TO BE DONE: Leave out the pictures and print only the lines from the one with "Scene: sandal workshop" through the one with "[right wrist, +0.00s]", exactly as they are.
── SOURCE DATA
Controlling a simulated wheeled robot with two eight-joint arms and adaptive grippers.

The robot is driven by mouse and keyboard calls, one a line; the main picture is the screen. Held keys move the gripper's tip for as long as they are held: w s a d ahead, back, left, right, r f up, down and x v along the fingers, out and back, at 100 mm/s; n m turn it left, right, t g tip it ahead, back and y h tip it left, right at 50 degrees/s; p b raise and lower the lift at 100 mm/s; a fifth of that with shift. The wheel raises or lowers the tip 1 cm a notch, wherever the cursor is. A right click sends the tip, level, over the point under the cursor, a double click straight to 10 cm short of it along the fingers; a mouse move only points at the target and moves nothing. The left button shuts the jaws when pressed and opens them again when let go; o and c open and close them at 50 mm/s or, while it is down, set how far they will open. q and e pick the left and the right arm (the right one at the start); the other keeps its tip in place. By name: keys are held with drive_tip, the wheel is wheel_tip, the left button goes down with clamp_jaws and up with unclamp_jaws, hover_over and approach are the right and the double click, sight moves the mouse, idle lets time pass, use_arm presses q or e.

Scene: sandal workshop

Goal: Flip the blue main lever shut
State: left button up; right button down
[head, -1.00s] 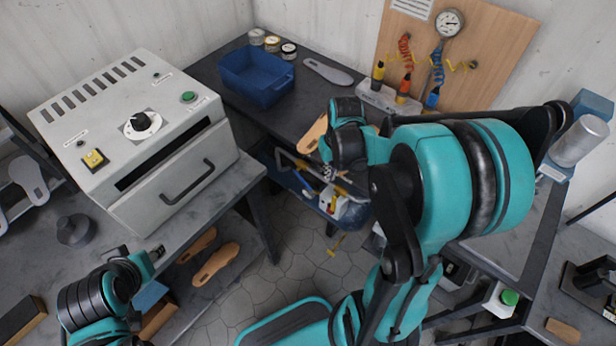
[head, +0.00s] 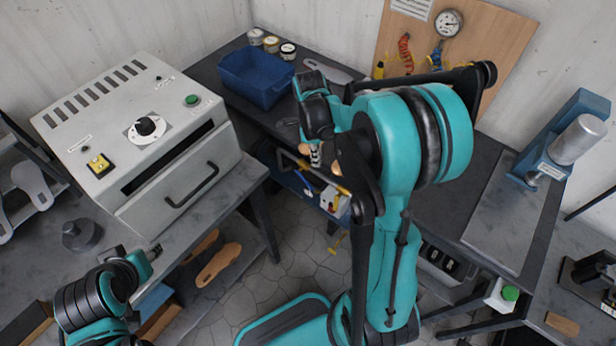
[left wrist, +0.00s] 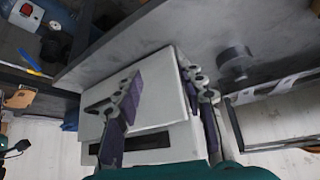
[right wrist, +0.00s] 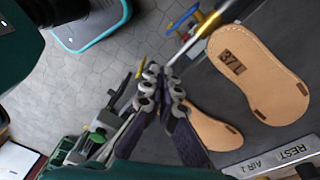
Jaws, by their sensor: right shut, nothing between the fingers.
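In the head view the right gripper (head: 315,157) is at the bench's front edge, partly hidden by my arm. My left gripper (left wrist: 165,95) is open and empty over the left bench, near the grey oven box.
Tan soles (right wrist: 245,75) lie on the dark bench by the right gripper, near a "REST AIR 2" label (right wrist: 278,160). A blue bin (head: 257,80) stands at the back. The grey oven (head: 140,140) fills the left bench. Tiled floor lies between the benches.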

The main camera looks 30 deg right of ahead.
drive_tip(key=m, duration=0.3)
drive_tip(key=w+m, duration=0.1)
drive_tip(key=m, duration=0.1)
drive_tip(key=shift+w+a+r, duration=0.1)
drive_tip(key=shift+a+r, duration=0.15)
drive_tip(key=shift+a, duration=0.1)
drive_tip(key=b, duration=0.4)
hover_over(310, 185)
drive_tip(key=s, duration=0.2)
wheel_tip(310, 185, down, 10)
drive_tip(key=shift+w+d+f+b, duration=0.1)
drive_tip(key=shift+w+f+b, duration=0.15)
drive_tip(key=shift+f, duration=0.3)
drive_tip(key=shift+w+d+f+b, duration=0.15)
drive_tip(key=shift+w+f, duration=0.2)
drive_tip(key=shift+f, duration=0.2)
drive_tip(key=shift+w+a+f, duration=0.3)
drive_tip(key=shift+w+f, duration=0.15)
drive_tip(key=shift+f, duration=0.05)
────
WRITTEN SOLUTION:
Scene: sandal workshop

Goal: Flip the blue main lever shut
State: left button up; right button down
[head, -1.00s] 
[head, +0.00s] 
[left wrist, +0.00s] 
[right wrist, +0.00s] 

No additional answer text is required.